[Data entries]
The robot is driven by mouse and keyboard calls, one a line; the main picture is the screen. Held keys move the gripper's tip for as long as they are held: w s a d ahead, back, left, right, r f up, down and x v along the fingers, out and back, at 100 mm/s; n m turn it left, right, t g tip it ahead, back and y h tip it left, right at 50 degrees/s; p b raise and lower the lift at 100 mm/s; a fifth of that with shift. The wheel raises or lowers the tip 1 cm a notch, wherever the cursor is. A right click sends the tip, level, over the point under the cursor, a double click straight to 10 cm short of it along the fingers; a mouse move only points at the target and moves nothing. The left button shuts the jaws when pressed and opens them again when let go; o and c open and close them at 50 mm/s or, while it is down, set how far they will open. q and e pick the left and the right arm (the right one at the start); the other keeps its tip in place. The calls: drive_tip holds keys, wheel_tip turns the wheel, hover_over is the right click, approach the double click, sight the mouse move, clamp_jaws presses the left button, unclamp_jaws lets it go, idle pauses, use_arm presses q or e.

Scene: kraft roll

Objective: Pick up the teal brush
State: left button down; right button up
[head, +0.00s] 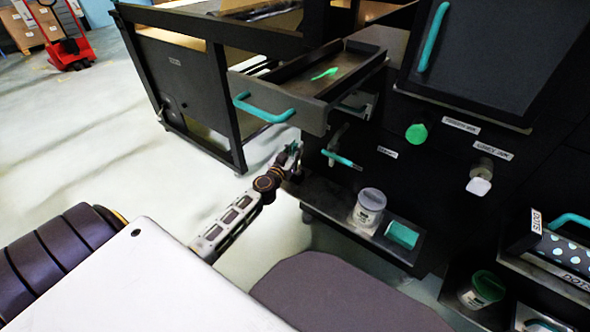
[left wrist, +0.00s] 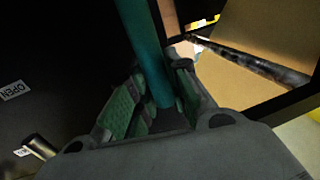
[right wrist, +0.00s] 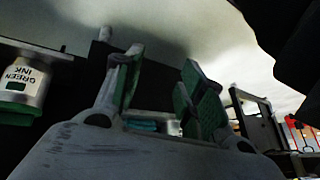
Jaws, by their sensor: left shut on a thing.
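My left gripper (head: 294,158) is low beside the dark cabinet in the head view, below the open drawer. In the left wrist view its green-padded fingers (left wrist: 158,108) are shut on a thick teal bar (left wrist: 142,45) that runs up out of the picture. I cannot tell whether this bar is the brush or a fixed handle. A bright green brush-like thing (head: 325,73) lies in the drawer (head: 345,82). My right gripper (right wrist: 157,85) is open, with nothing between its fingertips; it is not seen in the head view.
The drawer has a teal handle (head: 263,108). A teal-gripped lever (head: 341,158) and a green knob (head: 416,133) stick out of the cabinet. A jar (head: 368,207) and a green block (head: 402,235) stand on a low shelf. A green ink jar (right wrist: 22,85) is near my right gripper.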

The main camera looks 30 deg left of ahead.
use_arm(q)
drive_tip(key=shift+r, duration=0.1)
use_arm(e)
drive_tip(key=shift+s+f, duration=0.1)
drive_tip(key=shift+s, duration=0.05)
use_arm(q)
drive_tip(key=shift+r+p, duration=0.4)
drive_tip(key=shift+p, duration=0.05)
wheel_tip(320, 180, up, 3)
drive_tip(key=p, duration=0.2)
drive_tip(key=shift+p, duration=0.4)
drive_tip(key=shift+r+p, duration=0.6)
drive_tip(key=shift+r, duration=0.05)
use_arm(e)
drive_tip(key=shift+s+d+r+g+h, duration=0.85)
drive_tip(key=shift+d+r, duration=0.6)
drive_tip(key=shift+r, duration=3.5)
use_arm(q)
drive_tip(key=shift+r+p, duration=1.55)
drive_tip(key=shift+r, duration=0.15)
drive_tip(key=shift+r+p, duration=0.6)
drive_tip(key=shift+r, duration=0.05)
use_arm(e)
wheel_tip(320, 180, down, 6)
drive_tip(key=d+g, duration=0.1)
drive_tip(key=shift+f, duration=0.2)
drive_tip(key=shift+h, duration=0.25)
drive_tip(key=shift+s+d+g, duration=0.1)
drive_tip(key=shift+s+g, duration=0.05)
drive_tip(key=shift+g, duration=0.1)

==

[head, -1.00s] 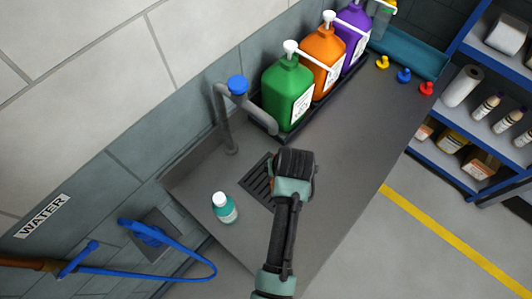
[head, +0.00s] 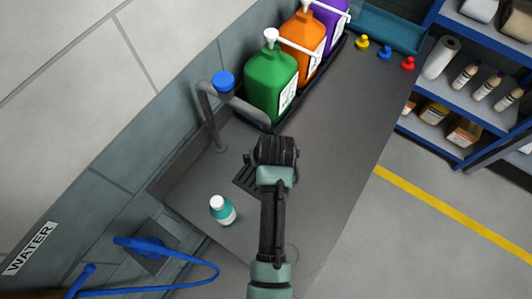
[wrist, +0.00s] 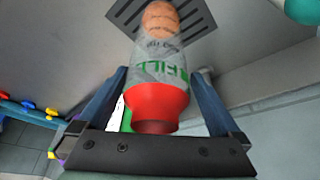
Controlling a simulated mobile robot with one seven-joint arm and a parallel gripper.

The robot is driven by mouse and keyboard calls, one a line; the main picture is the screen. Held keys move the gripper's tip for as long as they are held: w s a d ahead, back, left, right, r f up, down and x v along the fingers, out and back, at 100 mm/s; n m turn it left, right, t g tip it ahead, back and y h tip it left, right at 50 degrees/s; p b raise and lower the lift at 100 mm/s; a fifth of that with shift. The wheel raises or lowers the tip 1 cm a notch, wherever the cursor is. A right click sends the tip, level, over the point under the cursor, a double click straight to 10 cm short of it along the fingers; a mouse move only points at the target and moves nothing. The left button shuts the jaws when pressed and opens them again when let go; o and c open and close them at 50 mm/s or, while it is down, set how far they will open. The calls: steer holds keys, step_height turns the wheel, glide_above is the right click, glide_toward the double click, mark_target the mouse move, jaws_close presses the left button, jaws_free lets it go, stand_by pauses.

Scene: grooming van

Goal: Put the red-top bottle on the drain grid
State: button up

> _Stated task_
Return only the part of the records above that opens with the line containing "Scene: grooming van" and closes with the line containing "State: button up", ends included.

> _Result for this exercise_
Scene: grooming van

Goal: Put the red-top bottle on the drain grid
State: button up

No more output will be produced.